++++ DATA FOR THIS TASK ++++
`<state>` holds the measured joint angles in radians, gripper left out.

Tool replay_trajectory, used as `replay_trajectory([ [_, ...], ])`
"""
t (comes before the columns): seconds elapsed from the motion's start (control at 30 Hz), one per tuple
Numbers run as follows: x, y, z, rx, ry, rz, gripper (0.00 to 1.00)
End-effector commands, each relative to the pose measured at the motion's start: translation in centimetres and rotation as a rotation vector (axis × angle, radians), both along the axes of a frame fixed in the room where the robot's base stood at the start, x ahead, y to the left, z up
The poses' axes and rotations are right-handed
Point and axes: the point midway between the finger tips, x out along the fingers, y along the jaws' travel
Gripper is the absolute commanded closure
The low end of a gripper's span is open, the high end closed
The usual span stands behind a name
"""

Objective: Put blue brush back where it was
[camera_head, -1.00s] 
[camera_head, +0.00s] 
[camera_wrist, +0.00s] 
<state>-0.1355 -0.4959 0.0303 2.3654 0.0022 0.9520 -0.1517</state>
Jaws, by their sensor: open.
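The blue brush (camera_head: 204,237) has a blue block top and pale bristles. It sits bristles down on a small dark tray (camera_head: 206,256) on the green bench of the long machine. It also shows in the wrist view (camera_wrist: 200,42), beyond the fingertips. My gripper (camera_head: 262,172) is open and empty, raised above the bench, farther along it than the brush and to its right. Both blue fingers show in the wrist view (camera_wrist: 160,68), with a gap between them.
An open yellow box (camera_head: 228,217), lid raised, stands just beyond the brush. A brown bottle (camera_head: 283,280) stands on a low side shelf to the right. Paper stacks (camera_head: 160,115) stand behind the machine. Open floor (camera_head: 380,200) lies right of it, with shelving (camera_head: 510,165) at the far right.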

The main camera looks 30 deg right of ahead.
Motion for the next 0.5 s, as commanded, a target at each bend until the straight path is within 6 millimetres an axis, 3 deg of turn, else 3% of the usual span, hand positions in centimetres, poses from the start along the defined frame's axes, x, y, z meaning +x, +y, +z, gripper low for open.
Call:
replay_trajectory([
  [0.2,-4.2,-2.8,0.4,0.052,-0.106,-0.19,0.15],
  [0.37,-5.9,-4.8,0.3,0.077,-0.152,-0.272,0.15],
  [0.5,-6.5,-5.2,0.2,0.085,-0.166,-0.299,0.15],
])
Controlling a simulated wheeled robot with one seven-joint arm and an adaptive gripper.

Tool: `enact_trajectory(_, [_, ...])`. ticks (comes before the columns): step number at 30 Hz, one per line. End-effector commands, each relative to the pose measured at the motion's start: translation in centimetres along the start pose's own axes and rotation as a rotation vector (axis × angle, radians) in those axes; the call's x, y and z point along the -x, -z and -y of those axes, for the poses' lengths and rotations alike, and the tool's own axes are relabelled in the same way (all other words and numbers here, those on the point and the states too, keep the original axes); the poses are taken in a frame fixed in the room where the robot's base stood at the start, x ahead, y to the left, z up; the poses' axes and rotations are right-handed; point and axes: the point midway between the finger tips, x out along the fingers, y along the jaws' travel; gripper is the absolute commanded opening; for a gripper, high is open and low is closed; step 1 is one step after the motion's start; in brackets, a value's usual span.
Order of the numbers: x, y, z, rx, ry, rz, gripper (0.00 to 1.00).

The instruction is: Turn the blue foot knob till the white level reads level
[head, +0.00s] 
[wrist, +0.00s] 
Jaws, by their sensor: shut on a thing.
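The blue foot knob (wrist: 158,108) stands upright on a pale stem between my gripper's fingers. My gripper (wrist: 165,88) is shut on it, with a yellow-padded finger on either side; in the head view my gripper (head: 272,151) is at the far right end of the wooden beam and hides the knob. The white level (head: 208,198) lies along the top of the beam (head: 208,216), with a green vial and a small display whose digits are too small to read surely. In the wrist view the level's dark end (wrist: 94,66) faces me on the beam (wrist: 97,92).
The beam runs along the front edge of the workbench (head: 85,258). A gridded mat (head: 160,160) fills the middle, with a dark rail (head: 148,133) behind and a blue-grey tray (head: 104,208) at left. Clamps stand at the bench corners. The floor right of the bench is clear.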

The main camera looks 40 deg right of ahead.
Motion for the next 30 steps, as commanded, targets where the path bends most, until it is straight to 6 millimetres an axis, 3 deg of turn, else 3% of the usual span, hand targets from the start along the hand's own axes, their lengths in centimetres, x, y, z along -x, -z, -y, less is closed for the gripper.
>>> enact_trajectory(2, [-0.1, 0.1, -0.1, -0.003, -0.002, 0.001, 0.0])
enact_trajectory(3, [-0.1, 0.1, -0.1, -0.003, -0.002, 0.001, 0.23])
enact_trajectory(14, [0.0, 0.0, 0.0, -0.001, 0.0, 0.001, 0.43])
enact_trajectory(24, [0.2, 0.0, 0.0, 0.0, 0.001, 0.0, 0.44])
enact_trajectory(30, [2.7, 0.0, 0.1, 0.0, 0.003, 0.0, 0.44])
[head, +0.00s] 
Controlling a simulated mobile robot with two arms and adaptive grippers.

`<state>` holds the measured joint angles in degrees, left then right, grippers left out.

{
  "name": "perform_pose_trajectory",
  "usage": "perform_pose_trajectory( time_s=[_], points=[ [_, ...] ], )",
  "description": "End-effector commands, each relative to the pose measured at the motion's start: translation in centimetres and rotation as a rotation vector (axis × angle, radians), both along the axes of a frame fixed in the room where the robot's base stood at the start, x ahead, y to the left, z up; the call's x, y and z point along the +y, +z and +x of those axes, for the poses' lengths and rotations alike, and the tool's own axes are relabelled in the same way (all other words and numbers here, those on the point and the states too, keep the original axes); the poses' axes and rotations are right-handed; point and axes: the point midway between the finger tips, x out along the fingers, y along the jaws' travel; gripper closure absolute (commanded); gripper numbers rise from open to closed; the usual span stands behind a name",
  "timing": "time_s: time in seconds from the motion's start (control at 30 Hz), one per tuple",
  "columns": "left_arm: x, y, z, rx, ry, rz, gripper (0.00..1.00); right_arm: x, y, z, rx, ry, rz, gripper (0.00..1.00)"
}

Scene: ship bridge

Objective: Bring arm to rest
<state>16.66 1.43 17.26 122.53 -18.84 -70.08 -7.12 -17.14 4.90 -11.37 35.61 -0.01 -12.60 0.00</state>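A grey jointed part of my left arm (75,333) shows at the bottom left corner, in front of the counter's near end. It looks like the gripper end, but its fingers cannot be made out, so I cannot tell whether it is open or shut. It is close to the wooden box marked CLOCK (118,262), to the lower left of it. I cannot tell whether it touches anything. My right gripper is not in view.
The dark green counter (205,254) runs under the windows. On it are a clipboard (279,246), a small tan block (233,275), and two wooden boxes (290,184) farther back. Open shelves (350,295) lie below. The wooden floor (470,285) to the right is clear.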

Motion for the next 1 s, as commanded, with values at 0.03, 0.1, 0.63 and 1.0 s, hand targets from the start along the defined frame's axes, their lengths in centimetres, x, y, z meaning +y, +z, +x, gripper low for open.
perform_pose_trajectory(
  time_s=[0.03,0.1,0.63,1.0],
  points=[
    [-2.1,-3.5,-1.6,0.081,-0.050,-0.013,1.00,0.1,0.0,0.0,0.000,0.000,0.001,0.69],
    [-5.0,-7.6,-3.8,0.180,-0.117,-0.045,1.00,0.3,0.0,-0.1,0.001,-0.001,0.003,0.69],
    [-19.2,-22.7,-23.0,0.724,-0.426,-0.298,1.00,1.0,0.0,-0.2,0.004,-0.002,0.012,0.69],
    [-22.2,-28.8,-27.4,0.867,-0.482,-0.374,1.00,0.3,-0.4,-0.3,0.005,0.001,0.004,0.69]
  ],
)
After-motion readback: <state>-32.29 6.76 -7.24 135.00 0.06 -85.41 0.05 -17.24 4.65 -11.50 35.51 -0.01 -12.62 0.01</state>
++++
◆ WRITTEN INSTRUCTION
List every line above that contains the word "main".

◆ WRITTEN ANSWER
The main camera looks 30 deg right of ahead.
The main camera looks 40 deg right of ahead.

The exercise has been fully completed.